[Data from robot episodes]

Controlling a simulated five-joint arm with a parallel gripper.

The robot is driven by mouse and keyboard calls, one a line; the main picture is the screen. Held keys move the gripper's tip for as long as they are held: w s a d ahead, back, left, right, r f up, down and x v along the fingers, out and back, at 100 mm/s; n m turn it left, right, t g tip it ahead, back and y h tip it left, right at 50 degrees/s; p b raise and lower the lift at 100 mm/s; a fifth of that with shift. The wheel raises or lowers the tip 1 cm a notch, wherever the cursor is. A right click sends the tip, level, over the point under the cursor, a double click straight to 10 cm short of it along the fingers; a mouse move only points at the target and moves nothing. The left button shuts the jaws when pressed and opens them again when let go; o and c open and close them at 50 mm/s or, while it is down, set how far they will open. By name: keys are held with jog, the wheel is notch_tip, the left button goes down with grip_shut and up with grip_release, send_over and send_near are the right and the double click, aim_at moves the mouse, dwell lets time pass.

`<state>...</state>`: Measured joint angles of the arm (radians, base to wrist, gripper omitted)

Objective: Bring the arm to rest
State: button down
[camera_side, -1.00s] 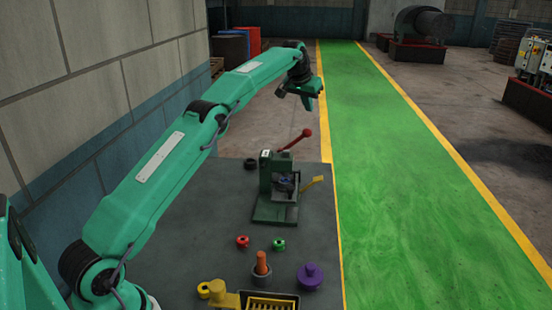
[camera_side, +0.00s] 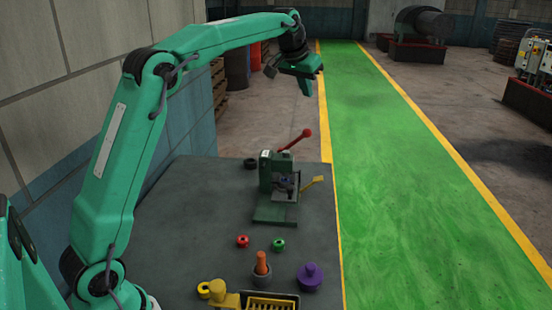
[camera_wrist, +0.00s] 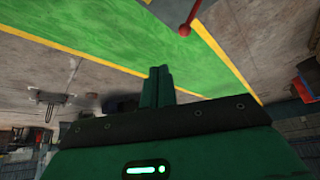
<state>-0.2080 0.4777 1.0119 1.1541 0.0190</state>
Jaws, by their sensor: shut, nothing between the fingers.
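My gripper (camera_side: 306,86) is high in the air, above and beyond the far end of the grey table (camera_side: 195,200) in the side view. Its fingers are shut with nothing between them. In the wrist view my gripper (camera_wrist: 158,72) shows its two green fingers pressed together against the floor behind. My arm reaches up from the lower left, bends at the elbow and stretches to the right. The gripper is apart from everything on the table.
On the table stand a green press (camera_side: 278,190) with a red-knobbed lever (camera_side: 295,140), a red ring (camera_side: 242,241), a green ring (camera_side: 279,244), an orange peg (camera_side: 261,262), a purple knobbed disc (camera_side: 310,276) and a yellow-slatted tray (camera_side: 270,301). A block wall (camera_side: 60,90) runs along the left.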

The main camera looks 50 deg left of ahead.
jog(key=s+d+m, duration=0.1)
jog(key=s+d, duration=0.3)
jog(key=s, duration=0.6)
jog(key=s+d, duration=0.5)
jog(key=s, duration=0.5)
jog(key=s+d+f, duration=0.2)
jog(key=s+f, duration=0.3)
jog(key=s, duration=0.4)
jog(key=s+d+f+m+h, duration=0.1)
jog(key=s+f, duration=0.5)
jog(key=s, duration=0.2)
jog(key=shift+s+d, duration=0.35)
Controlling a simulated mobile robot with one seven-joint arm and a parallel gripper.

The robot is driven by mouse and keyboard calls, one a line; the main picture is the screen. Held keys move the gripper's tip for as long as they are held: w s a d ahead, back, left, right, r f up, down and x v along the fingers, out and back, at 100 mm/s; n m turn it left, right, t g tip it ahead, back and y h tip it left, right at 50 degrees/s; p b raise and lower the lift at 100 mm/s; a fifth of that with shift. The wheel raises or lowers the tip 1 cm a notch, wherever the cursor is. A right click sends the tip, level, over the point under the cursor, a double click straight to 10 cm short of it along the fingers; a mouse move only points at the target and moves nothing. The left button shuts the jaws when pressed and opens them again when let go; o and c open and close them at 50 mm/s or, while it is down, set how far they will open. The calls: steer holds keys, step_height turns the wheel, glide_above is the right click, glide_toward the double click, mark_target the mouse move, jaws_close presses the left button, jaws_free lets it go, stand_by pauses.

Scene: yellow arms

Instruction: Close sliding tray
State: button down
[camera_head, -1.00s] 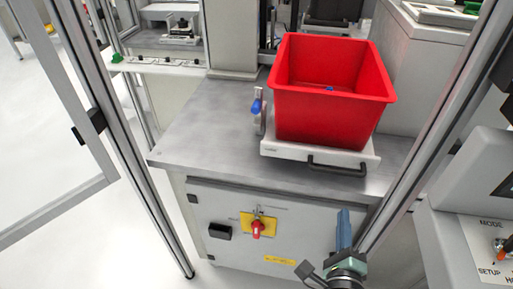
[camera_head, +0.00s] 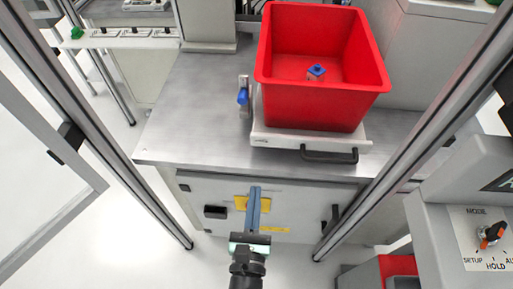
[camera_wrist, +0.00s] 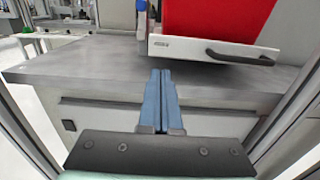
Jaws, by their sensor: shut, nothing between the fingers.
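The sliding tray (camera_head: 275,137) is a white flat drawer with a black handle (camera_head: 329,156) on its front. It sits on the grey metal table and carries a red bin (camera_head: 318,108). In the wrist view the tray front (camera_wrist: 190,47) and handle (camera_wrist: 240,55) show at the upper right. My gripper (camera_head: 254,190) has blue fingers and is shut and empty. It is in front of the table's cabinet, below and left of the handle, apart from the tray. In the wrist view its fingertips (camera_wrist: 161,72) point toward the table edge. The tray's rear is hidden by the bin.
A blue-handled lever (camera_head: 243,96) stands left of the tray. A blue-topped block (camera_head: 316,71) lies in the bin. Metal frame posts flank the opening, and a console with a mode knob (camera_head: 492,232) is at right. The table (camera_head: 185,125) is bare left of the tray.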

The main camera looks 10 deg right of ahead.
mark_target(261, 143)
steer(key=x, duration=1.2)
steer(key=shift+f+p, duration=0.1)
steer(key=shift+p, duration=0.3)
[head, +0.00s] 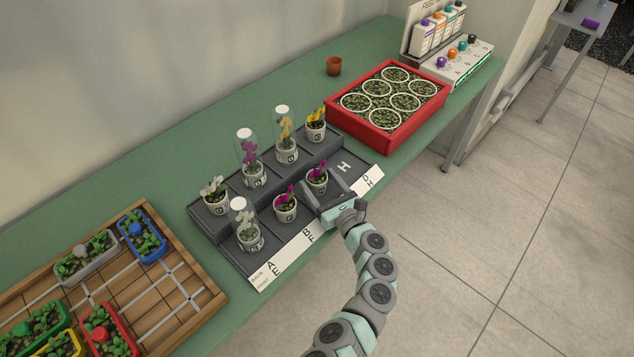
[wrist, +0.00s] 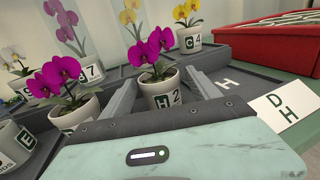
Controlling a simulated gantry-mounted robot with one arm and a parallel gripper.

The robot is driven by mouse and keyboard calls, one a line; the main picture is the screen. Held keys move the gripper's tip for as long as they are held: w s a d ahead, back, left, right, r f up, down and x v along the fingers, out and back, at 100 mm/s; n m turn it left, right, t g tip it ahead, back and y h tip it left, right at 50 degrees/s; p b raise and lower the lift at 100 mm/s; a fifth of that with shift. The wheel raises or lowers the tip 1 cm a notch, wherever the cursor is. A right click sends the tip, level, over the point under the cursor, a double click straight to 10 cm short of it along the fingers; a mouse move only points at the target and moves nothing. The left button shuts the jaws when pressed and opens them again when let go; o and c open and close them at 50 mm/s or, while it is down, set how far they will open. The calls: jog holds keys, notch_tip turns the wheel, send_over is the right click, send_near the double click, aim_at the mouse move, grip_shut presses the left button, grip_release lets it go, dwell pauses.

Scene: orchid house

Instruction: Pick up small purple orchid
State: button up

### Stated goal
Within the listing above, extract exactly the lines that run from the one containing "Instruction: Close sliding tray" through the one containing "Controlling a simulated gantry-mounted", excluding any pictures.

### Solved exercise
Instruction: Close sliding tray
State: button down
[camera_head, -1.00s] 
[camera_head, +0.00s] 
[camera_wrist, +0.00s] 
Jaws, by their sensor: shut, nothing between the fingers.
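The sliding tray (camera_head: 275,137) is a white flat drawer with a black handle (camera_head: 329,156) on its front. It sits on the grey metal table and carries a red bin (camera_head: 318,108). In the wrist view the tray front (camera_wrist: 190,47) and handle (camera_wrist: 240,55) show at the upper right. My gripper (camera_head: 254,190) has blue fingers and is shut and empty. It is in front of the table's cabinet, below and left of the handle, apart from the tray. In the wrist view its fingertips (camera_wrist: 161,72) point toward the table edge. The tray's rear is hidden by the bin.
A blue-handled lever (camera_head: 243,96) stands left of the tray. A blue-topped block (camera_head: 316,71) lies in the bin. Metal frame posts flank the opening, and a console with a mode knob (camera_head: 492,232) is at right. The table (camera_head: 185,125) is bare left of the tray.

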The main camera looks 10 deg right of ahead.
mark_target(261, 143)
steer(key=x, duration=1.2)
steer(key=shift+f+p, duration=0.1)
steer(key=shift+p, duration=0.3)
[head, +0.00s] 
[wrist, +0.00s] 
Controlling a simulated gantry-mounted robot with one arm and a parallel gripper.

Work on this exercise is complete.